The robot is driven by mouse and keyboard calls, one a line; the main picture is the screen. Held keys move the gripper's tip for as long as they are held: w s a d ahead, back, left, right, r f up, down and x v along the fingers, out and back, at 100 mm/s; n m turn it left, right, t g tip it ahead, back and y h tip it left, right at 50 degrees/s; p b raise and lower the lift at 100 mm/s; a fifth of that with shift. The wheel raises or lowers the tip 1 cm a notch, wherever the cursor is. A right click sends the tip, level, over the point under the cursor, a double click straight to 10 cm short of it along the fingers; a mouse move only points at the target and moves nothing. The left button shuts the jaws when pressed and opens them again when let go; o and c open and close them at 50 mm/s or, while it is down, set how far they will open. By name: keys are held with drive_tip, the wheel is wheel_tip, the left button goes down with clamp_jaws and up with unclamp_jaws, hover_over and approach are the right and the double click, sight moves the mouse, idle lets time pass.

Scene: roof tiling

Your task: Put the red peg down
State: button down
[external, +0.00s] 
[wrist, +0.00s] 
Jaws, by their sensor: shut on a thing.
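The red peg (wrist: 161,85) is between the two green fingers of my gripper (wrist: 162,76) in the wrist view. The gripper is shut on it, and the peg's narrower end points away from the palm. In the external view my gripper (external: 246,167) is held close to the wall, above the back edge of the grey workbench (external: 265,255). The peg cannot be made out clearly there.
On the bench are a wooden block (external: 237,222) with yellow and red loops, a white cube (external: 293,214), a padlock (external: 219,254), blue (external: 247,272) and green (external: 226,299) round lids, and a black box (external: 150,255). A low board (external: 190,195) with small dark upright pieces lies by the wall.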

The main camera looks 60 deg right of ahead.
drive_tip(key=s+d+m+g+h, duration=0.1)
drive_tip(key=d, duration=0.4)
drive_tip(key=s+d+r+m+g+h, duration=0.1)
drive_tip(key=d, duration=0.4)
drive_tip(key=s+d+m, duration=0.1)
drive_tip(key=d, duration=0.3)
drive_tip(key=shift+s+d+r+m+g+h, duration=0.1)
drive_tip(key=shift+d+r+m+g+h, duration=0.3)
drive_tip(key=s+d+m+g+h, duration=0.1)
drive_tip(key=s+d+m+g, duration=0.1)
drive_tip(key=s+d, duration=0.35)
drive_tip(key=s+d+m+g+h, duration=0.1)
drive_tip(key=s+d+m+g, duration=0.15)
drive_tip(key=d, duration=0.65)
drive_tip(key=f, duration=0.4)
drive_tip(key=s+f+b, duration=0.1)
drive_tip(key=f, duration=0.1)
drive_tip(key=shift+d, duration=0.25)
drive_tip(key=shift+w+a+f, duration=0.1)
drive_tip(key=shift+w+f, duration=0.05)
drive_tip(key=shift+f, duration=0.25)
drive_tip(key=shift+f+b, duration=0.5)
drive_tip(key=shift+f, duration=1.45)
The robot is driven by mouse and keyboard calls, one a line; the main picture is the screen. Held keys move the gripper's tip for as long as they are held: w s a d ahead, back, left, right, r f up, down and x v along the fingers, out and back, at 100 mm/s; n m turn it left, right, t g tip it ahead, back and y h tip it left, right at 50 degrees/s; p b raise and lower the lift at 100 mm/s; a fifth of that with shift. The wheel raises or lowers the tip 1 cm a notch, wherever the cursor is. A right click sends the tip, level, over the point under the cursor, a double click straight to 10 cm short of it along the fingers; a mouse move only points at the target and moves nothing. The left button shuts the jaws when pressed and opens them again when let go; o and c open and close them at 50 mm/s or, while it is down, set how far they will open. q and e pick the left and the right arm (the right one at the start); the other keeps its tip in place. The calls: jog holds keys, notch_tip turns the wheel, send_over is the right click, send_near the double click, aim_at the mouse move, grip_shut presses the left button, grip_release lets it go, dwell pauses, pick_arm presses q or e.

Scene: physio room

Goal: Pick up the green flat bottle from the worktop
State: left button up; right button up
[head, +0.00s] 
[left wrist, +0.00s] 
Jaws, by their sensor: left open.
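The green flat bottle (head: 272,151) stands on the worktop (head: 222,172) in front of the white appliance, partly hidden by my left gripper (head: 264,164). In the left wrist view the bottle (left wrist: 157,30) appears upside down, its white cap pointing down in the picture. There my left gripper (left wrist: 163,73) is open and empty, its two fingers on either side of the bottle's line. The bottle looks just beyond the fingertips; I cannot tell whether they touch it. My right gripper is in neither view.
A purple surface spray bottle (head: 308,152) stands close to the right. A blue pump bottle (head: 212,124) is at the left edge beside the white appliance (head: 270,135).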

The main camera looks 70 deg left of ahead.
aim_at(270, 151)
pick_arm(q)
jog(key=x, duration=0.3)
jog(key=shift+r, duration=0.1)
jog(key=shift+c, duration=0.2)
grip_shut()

══════════════════════════════

» **WHAT YOU SHOULD DO**
Your task is to collect every line above that contains the word "Scene".

» **ANSWER FOR THIS EXERCISE**
Scene: roof tiling
Scene: physio room

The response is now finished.